Exchangeable interval hypergraphs and limits of ordered discrete structures

Abstract

A hypergraph $(V,E)$ is called an interval hypergraph if there exists a linear order $l$ on $V$ such that every edge $e\in E$ is an interval w.r.t. $l$; we also assume that $\{j\}\in E$ for every $j\in V$. Our main result is a de Finetti-type representation of random exchangeable interval hypergraphs on $\mathbb{N}$ (EIHs): the law of every EIH can be obtained by sampling from some random compact subset $K$ of the triangle $\{(x,y):0\leq x\leq y\leq1\}$ at i.i.d. uniform positions $U_{1},U_{2},\dots$, in the sense that, restricted to the node set $[n]:=\{1,\dots,n\}$ every nonsingleton edge is of the form $e=\{i\in[n]:x<U_{i}<y\}$ for some $(x,y)\in K$. We obtain this result via the study of a related class of stochastic objects: erased-interval processes (EIPs).
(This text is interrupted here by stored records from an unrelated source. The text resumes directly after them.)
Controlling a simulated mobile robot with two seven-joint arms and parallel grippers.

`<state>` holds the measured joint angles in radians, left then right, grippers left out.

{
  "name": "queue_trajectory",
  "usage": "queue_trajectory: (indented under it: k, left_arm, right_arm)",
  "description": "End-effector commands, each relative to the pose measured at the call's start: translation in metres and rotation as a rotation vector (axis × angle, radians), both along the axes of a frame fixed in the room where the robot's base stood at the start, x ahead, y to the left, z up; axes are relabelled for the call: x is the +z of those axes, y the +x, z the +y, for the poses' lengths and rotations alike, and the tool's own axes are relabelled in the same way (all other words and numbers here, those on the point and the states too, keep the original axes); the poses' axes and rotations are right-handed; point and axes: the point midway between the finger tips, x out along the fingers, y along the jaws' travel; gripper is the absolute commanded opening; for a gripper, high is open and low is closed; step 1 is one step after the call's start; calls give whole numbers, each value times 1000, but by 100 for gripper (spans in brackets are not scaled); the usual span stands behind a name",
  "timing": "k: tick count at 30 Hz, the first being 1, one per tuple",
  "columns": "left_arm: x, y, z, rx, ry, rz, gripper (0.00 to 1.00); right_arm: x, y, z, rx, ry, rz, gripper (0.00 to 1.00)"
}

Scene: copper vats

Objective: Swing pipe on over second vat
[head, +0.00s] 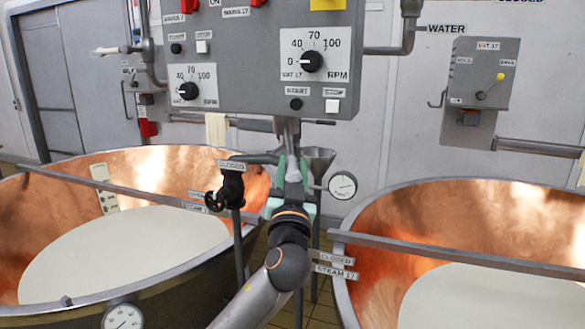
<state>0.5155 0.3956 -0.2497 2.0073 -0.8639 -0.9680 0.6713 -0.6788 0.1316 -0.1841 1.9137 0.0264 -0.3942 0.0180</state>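Two copper vats show: the left vat (150,165) and the right vat (400,205), both holding pale liquid. A grey vertical pipe (290,137) comes down between them under the control box. A horizontal grey pipe (250,158) meets it, running left towards a black valve. My left gripper (292,168) points up and away between the vats, its green fingers on either side of the grey pipework. Whether they press on it is not clear. My right gripper cannot be made out.
A control box (265,55) with dials hangs above. Grey bars cross the left vat (130,188) and right vat (450,257).

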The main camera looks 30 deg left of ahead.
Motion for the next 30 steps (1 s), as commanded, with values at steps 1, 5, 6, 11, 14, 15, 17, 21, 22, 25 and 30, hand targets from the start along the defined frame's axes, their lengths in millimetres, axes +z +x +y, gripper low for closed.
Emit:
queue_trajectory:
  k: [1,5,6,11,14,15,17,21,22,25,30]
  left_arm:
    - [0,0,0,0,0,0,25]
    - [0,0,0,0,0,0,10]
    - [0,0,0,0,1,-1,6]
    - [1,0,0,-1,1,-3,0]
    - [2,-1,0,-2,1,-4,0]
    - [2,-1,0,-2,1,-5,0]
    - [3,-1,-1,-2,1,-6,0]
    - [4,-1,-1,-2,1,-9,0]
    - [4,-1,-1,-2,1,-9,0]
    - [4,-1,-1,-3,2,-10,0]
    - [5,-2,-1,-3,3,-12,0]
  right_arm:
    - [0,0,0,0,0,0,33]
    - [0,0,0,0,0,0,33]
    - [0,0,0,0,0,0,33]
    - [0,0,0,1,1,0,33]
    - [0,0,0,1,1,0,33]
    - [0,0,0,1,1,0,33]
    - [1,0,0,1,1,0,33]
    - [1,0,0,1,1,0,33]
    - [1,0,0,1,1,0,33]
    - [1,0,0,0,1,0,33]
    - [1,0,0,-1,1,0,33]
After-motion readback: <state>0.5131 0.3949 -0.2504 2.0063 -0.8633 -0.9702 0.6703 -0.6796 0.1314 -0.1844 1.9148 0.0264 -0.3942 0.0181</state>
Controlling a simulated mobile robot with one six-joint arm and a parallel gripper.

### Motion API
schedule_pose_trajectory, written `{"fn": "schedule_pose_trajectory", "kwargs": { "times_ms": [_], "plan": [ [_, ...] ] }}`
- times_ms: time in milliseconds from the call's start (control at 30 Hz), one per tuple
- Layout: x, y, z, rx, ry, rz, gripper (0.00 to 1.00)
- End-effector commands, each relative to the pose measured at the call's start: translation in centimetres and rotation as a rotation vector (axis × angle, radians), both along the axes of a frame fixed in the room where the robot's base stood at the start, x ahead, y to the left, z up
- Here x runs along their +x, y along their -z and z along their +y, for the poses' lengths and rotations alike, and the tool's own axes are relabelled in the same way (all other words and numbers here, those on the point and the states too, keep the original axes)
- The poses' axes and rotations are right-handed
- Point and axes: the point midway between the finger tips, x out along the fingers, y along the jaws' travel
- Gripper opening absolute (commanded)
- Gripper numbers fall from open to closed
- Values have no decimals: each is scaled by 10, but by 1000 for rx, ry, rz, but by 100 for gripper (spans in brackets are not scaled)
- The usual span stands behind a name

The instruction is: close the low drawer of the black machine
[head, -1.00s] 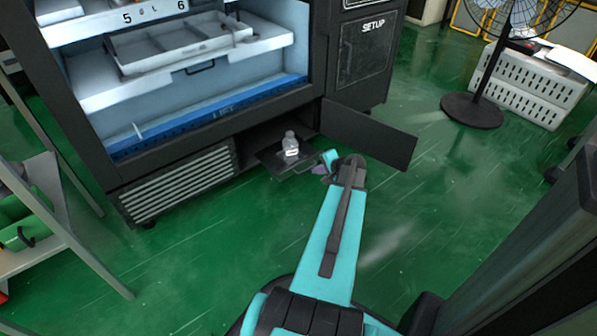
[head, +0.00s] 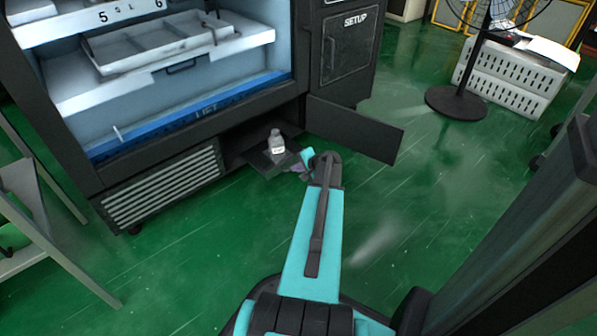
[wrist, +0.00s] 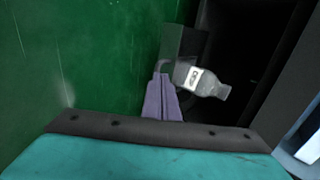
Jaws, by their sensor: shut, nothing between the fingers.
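The low drawer (head: 256,161) of the black machine (head: 63,120) is pulled out from its dark opening at the bottom of the machine. A small clear bottle (head: 277,146) with a white label stands on it. It also shows in the wrist view (wrist: 208,84), lying sideways in the picture. My gripper (head: 293,168) is low at the drawer's front edge, partly hidden by my arm. In the wrist view its purple fingers (wrist: 161,78) are shut and empty, pointing at a dark curved handle (wrist: 161,66). I cannot tell whether they touch.
A black door (head: 352,129) hangs open just right of the drawer, close to my arm. A fan (head: 456,102) and a white crate (head: 512,78) stand at the back right. A shelf rack (head: 40,200) is at the left. Green floor in front is clear.

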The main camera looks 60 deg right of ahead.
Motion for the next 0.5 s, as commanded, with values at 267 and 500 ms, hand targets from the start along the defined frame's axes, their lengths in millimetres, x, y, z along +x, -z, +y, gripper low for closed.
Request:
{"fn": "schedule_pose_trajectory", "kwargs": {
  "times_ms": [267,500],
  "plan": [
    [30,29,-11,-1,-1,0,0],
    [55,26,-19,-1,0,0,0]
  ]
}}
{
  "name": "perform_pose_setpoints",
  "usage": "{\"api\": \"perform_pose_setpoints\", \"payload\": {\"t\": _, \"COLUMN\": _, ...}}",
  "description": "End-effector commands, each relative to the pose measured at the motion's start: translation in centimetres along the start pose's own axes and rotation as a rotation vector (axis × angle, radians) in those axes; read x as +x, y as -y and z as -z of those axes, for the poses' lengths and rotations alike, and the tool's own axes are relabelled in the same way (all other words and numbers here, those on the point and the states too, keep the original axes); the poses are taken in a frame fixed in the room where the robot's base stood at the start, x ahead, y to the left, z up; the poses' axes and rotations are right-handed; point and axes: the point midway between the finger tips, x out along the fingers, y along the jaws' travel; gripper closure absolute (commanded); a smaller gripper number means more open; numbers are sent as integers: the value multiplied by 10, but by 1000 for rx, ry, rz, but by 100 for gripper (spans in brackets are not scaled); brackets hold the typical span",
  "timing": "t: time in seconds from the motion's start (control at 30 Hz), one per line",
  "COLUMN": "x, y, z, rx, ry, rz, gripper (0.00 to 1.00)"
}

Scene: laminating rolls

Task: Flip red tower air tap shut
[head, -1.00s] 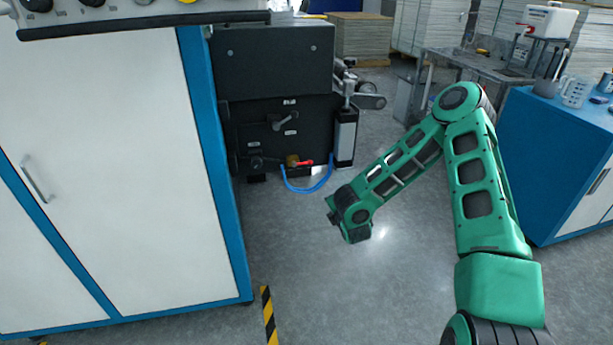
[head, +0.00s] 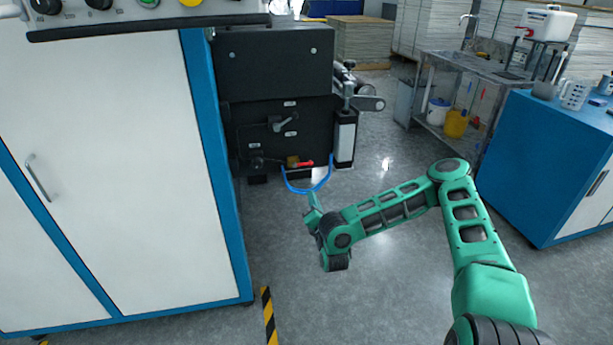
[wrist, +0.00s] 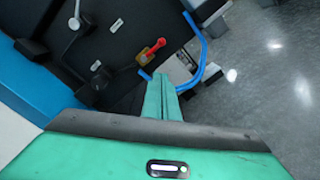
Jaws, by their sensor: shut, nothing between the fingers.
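The red tap lever (head: 304,164) sits on a brass valve body (head: 292,162) low on the black machine's front. In the head view the lever lies roughly level, pointing right. The wrist view also shows the red lever (wrist: 155,46) and the brass body (wrist: 145,57), just beyond the fingertips. A blue hose (head: 308,190) loops below the tap and rises at the right. My gripper (head: 312,196) is shut and empty, a little below the tap and hose in the head view. Its green fingers (wrist: 163,84) point toward the valve and appear apart from the lever.
A black lever with a light handle (head: 283,123) sits above the tap, and a dark knob (head: 257,162) is to its left. A blue-edged white cabinet (head: 120,170) stands close on the left. The grey floor (head: 390,280) is open to the right.

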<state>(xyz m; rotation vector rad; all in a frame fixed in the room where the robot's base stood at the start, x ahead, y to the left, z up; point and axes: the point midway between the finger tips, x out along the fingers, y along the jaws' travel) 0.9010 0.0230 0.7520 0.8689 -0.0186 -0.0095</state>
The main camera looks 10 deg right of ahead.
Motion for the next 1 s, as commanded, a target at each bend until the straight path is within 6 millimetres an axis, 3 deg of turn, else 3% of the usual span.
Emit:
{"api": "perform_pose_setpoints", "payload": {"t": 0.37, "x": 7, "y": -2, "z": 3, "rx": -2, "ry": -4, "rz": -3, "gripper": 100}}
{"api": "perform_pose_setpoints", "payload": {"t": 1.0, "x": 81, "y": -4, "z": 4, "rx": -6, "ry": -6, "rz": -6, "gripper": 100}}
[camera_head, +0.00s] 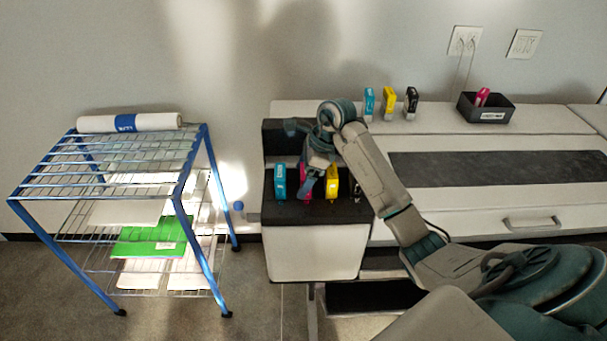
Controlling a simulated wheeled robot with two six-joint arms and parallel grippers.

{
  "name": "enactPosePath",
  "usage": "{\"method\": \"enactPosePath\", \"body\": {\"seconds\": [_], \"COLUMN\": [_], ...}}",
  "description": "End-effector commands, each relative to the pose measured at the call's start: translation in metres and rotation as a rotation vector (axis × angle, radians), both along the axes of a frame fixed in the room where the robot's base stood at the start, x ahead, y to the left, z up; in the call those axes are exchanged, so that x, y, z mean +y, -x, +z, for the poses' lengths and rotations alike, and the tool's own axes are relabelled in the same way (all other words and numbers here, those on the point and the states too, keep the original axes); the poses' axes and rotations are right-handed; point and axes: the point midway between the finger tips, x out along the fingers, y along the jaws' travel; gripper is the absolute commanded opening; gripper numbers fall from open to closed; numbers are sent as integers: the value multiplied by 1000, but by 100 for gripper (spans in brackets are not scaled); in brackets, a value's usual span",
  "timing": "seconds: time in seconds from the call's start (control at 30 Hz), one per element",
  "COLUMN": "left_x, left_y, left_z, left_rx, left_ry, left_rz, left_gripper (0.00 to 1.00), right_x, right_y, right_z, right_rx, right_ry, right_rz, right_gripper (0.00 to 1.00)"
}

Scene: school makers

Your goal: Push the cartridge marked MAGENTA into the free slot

These are certain transient Markov chains $(I_{n},\eta_{n})_{n\in\mathbb{N}}$ such that $I_{n}$ is an interval hypergraph on $V=[n]$ w.r.t. the usual linear order (called interval system). We present an almost sure representation result for EIPs. Attached to each transient Markov chain is the notion of Martin boundary. The points in the boundary of EIPs can be seen as limits of growing interval systems. We obtain a one-to-one correspondence between these limits and compact subsets $K$ of the triangle with $(x,x)\in K$ for all $x\in[0,1]$. Interval hypergraphs are a generalizations of hierarchies and as a consequence we obtain a representation result for exchangeable hierarchies, which is close to a result of Forman, Haulk and Pitman in (Probab. Theory Related Fields 172 (2018) 1–29). Several ordered discrete structures can be seen as interval systems with additional properties, that is, Schröder trees (rooted, ordered, no node has outdegree one) or even more special: binary trees. We describe limits of Schröder trees as certain tree-like compact sets. These can be seen as an ordered counterpart to real trees, which are widely used to describe limits of discrete unordered trees. Considering binary trees, we thus obtain a homeomorphic description of the Martin boundary of Rémy’s tree growth chain, which has been analyzed by Evans, Grübel and Wakolbinger in (Ann. Probab. 45 (2017) 225–277).